This summer, for the seventh time in the seven years of the event’s existence, the RJN Wheaton, IL office participated in CANstruction Chicago, a friendly competition among Chicago-area engineers and architects benefiting the Greater Chicago Food Depository (GCFD). If you live in the Chicago area, the 20 entries from this year’s competition remain on display at the Merchandise Mart until September 9, and the aCANemy Awards Gala (tickets available!) will take place this Thursday, September 5.
For those who have never participated in a CANstruction event or seen their often-stunning products first-hand, the objective of CANstruction is pretty simple: participating teams raise a bunch of money to buy tons (literally) of cans that they form into structures, sculptures, murals, concept pieces, or whatever best describes each massive creation. Then, following the building and judging of the entries, all of the cans used in each build are donated to local food banks. The Chicago competition alone brought in more than 100,000 cans of food in 2012.
In addition to the eye-popping structures, one of the elements of CANstruction that makes the event so unique is the way that architects and engineers approach a project like this. And since people always ask us how our CANstruction builds come together, what follows — reluctant as I am to give away too many trade secrets — is a walk through of our 2013 project. The build itself may only last one night, but the entire process occurs over several months and relies on a collaborative effort of fundraising, marketing, accounting, design, carpentry, muscle, and lots of time, energy, and generosity from all parties involved.
Without the funds to purchase the food that will be used to build our structure and ultimately feed those who rely on GCFD’s services, there would be no CANstruction, plain and simple. As a team, we set out every year to raise upwards of $5,000, which is no small task in just a few months, and to reach that goal, it takes multiple forms of outreach — phone calls, email, snail mail, word of mouth, and the full gamut of social media platforms.
Some contributors send money; some send prizes for our fundraising raffle; others — like our endlessly generous trucking partner Showmat — donate invaluable resources to the process. In the end, we have a pool of cash, checks, and online donations (still open!) to budget for the purchase of our food.

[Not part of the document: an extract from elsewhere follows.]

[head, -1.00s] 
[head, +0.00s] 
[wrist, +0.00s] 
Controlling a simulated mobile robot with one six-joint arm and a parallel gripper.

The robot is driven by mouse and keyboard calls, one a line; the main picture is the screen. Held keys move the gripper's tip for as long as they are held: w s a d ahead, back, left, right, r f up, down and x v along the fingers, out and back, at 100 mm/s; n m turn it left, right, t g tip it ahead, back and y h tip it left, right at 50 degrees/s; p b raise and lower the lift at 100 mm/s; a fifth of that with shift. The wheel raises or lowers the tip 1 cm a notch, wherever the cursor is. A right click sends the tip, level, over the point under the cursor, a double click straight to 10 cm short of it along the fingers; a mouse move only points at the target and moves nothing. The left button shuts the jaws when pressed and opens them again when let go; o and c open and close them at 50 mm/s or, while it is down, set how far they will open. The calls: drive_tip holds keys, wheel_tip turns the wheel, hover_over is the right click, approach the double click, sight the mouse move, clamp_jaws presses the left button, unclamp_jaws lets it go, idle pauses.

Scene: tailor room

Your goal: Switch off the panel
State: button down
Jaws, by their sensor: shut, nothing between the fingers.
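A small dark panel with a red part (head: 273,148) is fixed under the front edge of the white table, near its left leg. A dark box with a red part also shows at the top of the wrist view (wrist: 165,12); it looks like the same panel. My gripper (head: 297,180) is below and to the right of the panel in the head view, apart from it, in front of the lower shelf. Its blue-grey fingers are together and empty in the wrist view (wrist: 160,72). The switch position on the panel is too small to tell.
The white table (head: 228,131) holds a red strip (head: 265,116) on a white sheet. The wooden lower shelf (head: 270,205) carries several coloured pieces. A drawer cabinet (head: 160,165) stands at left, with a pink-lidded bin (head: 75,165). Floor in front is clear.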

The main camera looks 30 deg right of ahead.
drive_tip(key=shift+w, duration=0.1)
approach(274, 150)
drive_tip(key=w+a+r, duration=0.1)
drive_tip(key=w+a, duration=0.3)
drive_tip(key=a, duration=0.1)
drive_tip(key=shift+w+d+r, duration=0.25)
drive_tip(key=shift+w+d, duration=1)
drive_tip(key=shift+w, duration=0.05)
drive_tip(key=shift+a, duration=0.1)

However, since the donations come in as we’re working on the design, we often have to make critical purchasing decisions with only a projected estimate of our total budget, and that’s where a little engineering judgment takes over.
Concept to Can Count
While RJN employs some amazingly talented minds in underground design, hydraulics, data management, and field services, we are admittedly not as strong when it comes to designing intricate, aesthetically pleasing things that are meant to stand up for long periods of time. In fact, as experts in collection systems, we typically prefer when gravity causes things to fall down. That’s where the also amazingly talented structural engineers and architects at our partnering firm Epstein helped us to bring out the best in each other’s talents.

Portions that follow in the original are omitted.